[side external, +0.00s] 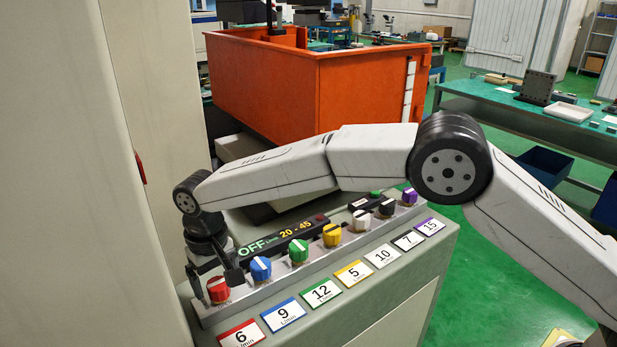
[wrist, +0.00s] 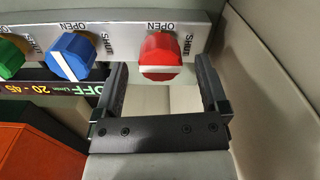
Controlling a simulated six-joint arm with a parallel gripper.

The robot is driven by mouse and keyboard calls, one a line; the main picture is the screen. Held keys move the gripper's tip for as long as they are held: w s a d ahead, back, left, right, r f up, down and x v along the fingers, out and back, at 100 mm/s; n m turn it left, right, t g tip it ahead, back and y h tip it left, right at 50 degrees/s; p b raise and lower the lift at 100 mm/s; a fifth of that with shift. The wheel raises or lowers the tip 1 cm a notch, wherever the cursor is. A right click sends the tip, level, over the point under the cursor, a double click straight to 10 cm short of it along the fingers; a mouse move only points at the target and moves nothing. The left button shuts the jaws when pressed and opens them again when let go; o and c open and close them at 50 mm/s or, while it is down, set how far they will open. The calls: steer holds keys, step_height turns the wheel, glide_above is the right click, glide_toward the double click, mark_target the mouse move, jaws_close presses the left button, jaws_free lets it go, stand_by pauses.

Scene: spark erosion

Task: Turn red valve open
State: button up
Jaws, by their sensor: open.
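The red valve (side external: 218,290) is a knob with a white pointer line at the left end of the valve row. It also shows in the wrist view (wrist: 161,55), with OPEN and SHUT lettering on the strip around it. My gripper (side external: 222,271) is just behind and above the red valve in the side view. In the wrist view my gripper (wrist: 160,75) is open, its two black fingers on either side of the lower part of the knob with gaps at both sides. The white line on the knob runs roughly across the wrist picture.
A blue valve (side external: 260,268) sits close beside the red one, near one finger. Green (side external: 298,251), yellow (side external: 332,235) and further valves follow along the strip. A display (side external: 283,236) reads OFF and 20 - 45. A machine wall (side external: 60,180) rises close at the left.

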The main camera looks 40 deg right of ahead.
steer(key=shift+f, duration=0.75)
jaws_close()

## [GIVEN TASK]
Write out exactly the lines from the one with "Scene: spark erosion" through the one with "State: button up", including both, and no others.

## [TASK RESULT]
Scene: spark erosion

Task: Turn red valve open
State: button up

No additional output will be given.